▸ **WHAT IS NEEDED**:
Give again, word for word, only the lines from the one containing "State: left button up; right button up" through the final line.

▸ **RAW DATA**:

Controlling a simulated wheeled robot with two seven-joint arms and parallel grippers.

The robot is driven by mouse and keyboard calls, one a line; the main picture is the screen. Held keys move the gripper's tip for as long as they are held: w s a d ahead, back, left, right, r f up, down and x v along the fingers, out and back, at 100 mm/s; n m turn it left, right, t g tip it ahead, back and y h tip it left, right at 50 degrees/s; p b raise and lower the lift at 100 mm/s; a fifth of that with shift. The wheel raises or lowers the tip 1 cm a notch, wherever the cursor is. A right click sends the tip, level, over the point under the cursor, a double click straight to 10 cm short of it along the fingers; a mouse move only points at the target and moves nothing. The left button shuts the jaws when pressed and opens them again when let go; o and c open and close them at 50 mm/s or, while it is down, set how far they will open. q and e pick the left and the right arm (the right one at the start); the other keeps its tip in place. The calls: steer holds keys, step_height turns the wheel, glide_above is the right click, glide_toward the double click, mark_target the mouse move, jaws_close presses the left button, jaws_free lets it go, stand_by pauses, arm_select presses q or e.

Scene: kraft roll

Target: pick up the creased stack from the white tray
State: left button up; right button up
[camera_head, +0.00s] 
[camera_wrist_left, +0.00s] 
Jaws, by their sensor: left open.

▸ **TASK RESPONSE**:
State: left button up; right button up
[camera_head, +0.00s] 
[camera_wrist_left, +0.00s] 
Jaws, by their sensor: left open.

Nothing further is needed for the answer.